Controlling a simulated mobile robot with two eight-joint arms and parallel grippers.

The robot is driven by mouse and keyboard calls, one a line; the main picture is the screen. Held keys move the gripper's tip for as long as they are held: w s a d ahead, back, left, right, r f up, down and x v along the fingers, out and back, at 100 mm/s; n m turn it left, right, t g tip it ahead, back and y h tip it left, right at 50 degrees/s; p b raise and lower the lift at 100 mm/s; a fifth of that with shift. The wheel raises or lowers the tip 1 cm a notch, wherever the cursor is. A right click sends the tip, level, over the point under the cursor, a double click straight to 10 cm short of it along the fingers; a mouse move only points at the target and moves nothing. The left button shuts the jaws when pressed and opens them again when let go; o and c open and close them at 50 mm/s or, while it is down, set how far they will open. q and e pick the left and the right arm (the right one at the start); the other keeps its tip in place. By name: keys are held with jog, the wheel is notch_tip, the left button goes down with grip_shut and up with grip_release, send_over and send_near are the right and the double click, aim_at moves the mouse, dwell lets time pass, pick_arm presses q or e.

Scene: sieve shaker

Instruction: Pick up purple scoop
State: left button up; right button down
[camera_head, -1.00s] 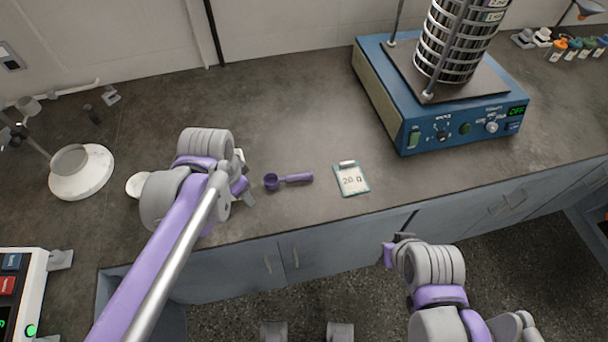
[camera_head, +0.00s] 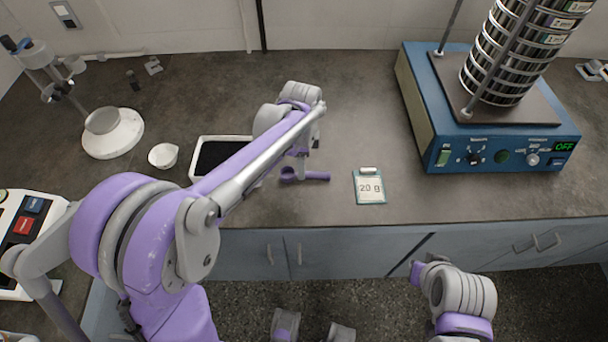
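The purple scoop (camera_head: 314,176) lies on the dark counter, left of the small "20 g" card. Its bowl end is on the left and its handle points right. My left gripper (camera_head: 301,165) is just above and behind the scoop, pointing down near its bowl and handle. Its fingers are small and partly hidden by my wrist, so I cannot tell whether they touch the scoop or how far apart they are. My right gripper (camera_head: 417,272) is low in front of the counter, away from the scoop, and its fingers are not clear.
A card (camera_head: 369,186) lies right of the scoop. A black-filled tray (camera_head: 199,143) and a white bowl (camera_head: 163,155) are at left. A blue sieve shaker (camera_head: 480,125) stands at right. A white-based stand (camera_head: 113,138) is far left. The counter behind the card is clear.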

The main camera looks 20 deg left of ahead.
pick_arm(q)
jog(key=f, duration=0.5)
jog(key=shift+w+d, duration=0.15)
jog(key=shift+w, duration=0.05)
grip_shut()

# # # # #

Stated task: Leave the pictures out, and reproduce only the lines from the line holding "[camera_head, -1.00s]" through the last line of the material, both included.

Answer to the exercise:
[camera_head, -1.00s] 
[camera_head, +0.00s] 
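The purple scoop (camera_head: 314,176) lies on the dark counter, left of the small "20 g" card. Its bowl end is on the left and its handle points right. My left gripper (camera_head: 301,165) is just above and behind the scoop, pointing down near its bowl and handle. Its fingers are small and partly hidden by my wrist, so I cannot tell whether they touch the scoop or how far apart they are. My right gripper (camera_head: 417,272) is low in front of the counter, away from the scoop, and its fingers are not clear.
A card (camera_head: 369,186) lies right of the scoop. A black-filled tray (camera_head: 199,143) and a white bowl (camera_head: 163,155) are at left. A blue sieve shaker (camera_head: 480,125) stands at right. A white-based stand (camera_head: 113,138) is far left. The counter behind the card is clear.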

The main camera looks 20 deg left of ahead.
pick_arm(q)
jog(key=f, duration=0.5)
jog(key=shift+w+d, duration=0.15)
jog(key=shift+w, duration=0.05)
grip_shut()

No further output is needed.